Ending Retained Earnings = Beginning Retained Earnings + Net Income − Dividends Declared
Retained earnings are cumulative profits reinvested rather than paid out.
What it is
Retained earnings is the running total of a company's net profits since inception, minus all dividends ever paid. It sits in the shareholders' equity section of the balance sheet and represents earnings reinvested in the business. A negative balance is called an accumulated deficit.
Why it matters
Retained earnings show how much a company has self-funded its growth instead of relying on new debt or share issuance. A steadily rising balance signals consistent profitability; a deficit can flag a history of losses or heavy early-stage spending.
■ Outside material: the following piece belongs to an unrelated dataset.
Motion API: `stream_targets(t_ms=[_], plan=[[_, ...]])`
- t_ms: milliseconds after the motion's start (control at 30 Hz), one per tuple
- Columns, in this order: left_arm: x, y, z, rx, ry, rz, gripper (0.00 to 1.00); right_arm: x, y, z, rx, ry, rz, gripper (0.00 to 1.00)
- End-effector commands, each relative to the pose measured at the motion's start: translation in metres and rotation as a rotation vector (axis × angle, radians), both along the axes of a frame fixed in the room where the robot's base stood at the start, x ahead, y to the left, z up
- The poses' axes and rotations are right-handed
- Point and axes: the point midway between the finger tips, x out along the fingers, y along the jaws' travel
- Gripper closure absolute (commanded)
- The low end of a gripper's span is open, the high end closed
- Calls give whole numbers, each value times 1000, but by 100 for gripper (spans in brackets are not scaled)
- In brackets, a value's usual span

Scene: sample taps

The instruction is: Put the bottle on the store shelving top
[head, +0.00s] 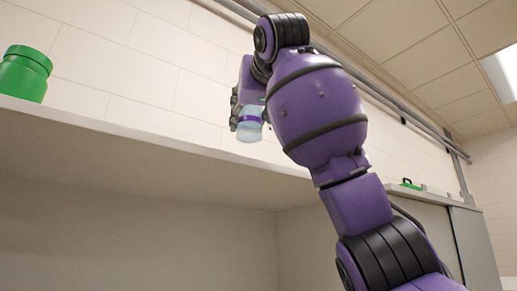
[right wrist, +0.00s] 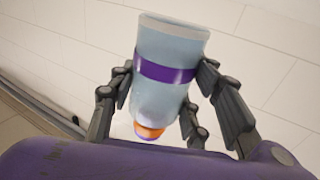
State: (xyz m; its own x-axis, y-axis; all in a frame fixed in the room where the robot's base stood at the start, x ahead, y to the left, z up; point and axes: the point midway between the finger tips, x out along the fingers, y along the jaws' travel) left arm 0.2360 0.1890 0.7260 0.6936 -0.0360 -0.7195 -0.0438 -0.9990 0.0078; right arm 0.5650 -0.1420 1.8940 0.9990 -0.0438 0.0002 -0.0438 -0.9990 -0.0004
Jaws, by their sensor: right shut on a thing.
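The bottle (head: 249,130) is pale blue with a purple band. In the right wrist view the bottle (right wrist: 168,95) also shows an orange part at its lower end. My right gripper (head: 243,112) is shut on it, with fingers on both sides in the right wrist view (right wrist: 168,70). The store shelving top (head: 150,140) is a long pale slab seen from below its front edge. In the head view the bottle appears above that edge with a gap between them; its distance in depth is hard to tell. My left gripper is not in view.
A green lidded jar (head: 24,74) stands on the shelving top at the far left. A small green-handled thing (head: 411,184) lies at the right on a grey cabinet (head: 440,212). The visible edge between jar and bottle is clear. A tiled wall (head: 150,50) rises behind.

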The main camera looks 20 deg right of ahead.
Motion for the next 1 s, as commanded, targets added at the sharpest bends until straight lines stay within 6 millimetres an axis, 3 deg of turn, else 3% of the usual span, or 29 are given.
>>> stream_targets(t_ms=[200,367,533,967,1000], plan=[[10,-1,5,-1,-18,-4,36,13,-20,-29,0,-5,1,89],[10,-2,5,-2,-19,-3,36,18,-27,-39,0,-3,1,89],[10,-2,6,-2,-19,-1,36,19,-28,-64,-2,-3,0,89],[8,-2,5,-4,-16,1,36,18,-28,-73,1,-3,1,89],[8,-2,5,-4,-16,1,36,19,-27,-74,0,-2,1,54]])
It is the link between the income statement and the balance sheet.
How it's calculated
Start with the prior period's retained earnings, add net income for the period, and subtract dividends declared.
How Quintarthai uses it
Retained earnings appears in the equity section of the Financials 10-yr tab on a company page, where you can watch it compound or erode over a decade.
Cross-border note. Retained earnings is a standard equity line under both US GAAP and IFRS, so it is directly comparable for Canadian and US companies; the underlying net income may differ because IFRS and GAAP treat some items (such as development costs and revaluations) differently.
FAQ
Are retained earnings the same as cash?
No. Retained earnings is an accounting total of kept profits, not a pile of cash. The money may have been spent on equipment, inventory, acquisitions, or debt repayment, so it can be high even when cash is low.
What does an accumulated deficit mean?
It means cumulative losses and dividends have exceeded cumulative profits, leaving retained earnings negative. It is common for young growth companies still investing ahead of profitability.
Check your understanding
A company shows large and growing retained earnings but very little cash on its balance sheet. What is the best explanation?
Retained earnings is the cumulative total of reinvested profits, not a pile of cash; the money is often deployed into assets or used to repay debt, so high retained earnings can coexist with low cash.